The said question was answered as follows:-

"Receipt of rent subsequent to institution of suit, even though stated to be without prejudice to the suit claim, results in waiver of forfeiture even if it could be said that such a forfeiture was impliedly averred in the suit".

14. Article 141 of the Constitution provides that the law declared by the Supreme Court shall be binding on all Courts within the territory of India. The principle underlying in this Article is salutary in the interest of the administration of justice. The Article promotes certainty and consistency. If there is divergence of opinion between the decisions of the High Courts and the Supreme Court, the decision of the Supreme Court is binding on the point.

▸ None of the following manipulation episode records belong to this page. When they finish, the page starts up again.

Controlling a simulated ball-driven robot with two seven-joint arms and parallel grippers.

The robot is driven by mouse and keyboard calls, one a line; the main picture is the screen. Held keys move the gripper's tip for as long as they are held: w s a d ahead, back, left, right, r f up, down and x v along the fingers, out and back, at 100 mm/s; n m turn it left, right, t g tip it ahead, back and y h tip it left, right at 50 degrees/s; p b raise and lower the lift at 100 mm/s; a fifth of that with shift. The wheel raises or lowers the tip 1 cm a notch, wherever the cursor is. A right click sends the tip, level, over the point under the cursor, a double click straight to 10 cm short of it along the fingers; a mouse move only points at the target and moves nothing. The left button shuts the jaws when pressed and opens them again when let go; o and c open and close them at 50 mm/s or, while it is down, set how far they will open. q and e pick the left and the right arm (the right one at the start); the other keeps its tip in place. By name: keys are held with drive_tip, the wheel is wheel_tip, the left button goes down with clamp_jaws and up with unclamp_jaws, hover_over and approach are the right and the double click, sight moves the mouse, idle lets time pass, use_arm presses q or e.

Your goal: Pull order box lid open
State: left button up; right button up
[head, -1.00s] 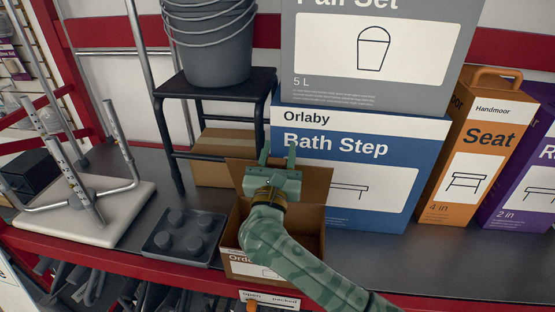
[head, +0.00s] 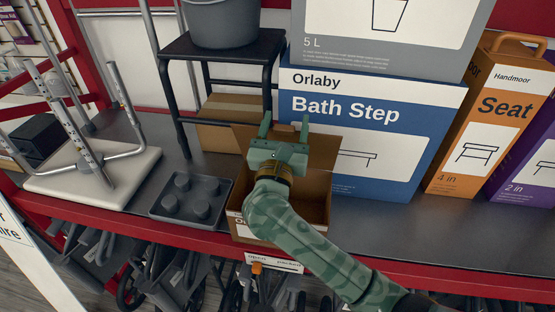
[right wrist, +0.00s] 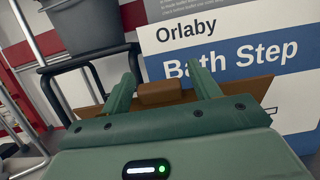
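The order box (head: 262,232) is a small brown cardboard box at the shelf's front edge. Its lid (head: 322,150) stands raised at the back, and the dark inside shows right of my arm. My right gripper (head: 286,123) is green, above the box and in front of the lid, and partly hides both. Its two fingers are apart. In the right wrist view my right gripper (right wrist: 160,90) shows open, with a brown tab (right wrist: 160,93) of cardboard visible between the fingers, apart from both. My left gripper is not in view.
A blue Bath Step box (head: 395,130) stands behind right, with a grey box (head: 450,30) on it. A dark tray with round knobs (head: 190,198) lies close left. Bare shelf (head: 390,225) is at right.

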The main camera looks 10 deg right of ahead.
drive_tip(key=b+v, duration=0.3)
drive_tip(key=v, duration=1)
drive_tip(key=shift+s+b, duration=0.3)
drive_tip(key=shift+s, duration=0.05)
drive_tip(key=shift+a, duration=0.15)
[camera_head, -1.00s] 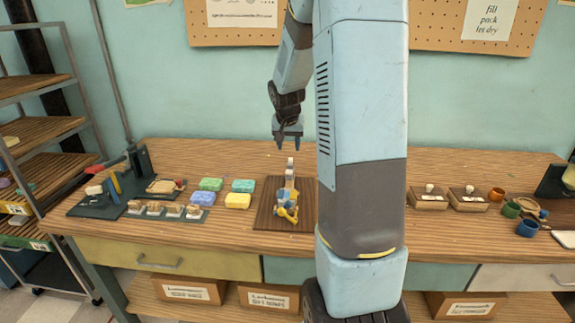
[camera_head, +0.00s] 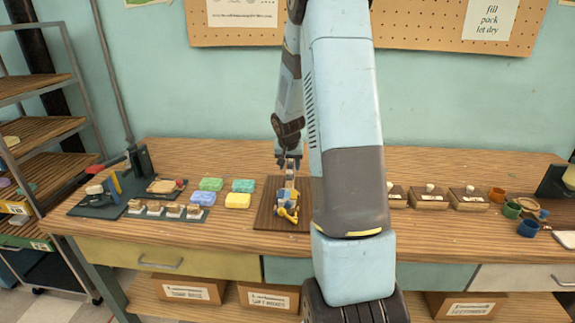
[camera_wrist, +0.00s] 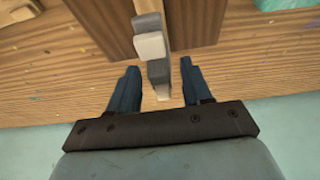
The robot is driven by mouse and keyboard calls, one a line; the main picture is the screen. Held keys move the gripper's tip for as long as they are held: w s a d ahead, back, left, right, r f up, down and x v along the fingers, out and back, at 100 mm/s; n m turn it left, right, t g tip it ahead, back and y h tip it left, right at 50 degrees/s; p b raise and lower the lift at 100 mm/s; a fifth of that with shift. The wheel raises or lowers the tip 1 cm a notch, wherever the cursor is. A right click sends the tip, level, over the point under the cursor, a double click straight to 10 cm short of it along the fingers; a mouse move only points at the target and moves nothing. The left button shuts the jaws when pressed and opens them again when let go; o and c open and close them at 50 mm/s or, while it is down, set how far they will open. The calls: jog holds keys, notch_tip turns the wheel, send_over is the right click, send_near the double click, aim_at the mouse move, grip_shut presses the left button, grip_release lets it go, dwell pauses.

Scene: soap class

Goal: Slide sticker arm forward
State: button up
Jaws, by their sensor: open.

15. The real question which has to be decided is, whether the later judgments of the Supreme Court, wherein the law has been declared are applicable to the case in hand or not? If on that point, the finding is in the affirmative, it may have to be held, with respect, the law laid down in the two decisions supra, need not be applied, in view of the mandate of Article 141 of the Constitution of India. Law declared by the Supreme Court:

16. In the case of Shanti Prasad Devi and Another v. Shankar Mahto and Others - AIR 2005 SC 2905, one of the contentions urged by the lessee was that, on expiry of original period of lease, acceptance of rent clearly showed an 'assent' on the part of the lessor to continue the lease. After making a reference to Section 116 of the Act, the Apex Court has held as follows:

"We fully agree with the High Court and the first appellate Court below that on expiry of period of lease, mere acceptance of rent for the subsequent months in which the lessee continued to occupy the lease premises cannot be said to be a conduct signifying 'assent' to the continuance of the lessee even after expiry of lease period".
7

17. In the case of C. Albert Morris v. K.Chandrasekaran and Others - (2006) 1 SCC 228, it has been held as follows:

"We are, therefore, of the opinion that mere acceptance of rent by the landlord, the first respondent herein, from the tenant in possession after the lease has been determined either by efflux of time or by notice to quit would not create a tenancy so as to confer on the erstwhile tenant the status of a tenant or a right to be in possession. We answer this issue accordingly".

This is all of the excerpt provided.